Remember the Sears catalog? Hundreds of pages of clothes quickly flipped past to get to the toys! Who didn’t spend countless hours trying to find the perfect suggested gift for your next birthday or holiday?
In an Amazon and eBay world, thinking about old-school catalogs seems so quaint. Opening a paper volume to manually flip through enormous lists of options and then spending a long time finding the right answer.
How is this possibly the best way to help people find the data they need today?
It’s not.
To be fair, today’s data catalogs aren’t printed on paper. They are electronic and enabled with much more robust search abilities than indexes in the back. The lists are still there though, and I don’t know if I’ve seen a data catalog that is anywhere near as enjoyable or well-curated as the old Sears catalog was. There also aren’t any drum sets, which is a pretty big miss if you ask me.

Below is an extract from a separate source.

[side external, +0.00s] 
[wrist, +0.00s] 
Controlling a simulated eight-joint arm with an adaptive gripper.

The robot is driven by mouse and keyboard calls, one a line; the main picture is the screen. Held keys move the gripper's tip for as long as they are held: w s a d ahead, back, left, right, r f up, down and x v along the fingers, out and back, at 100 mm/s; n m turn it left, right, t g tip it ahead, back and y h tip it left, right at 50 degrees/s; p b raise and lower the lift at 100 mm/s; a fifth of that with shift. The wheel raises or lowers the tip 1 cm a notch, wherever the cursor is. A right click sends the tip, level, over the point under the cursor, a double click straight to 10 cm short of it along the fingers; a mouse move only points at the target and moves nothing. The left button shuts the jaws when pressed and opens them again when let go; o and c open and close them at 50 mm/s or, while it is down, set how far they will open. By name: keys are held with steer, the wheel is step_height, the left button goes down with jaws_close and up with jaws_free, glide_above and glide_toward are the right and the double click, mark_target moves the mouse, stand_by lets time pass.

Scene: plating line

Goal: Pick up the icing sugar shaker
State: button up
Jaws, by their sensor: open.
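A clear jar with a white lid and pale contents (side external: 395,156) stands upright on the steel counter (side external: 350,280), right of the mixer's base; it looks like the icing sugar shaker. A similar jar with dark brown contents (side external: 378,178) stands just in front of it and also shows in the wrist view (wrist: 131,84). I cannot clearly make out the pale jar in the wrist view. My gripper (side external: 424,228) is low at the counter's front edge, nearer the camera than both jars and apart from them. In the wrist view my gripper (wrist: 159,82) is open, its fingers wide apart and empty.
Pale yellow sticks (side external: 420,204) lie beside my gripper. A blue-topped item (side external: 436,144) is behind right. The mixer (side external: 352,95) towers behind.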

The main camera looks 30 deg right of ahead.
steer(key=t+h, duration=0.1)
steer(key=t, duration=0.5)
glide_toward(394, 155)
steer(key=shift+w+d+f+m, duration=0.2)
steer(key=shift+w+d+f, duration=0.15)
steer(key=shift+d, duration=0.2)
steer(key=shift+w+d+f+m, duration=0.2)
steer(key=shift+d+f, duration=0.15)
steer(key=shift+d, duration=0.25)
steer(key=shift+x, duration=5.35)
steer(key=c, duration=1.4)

The main issue with data catalogs is not that they are useless—finding and understanding data to work with is important! But these functions are only part of the solution. Once we have learned everything about what we want to do, we still need to DO SOMETHING!
In the Sears catalog days, when we wanted to place an order, we either had to call the 800 number or send back that weirdly folded envelope stapled into the middle pages. In today’s data catalog world, we need to bounce over to another application outside the data catalog to create a visualization, do analysis, or otherwise serve a data-driven function that results in data value to the organization. This is the dream, anyway.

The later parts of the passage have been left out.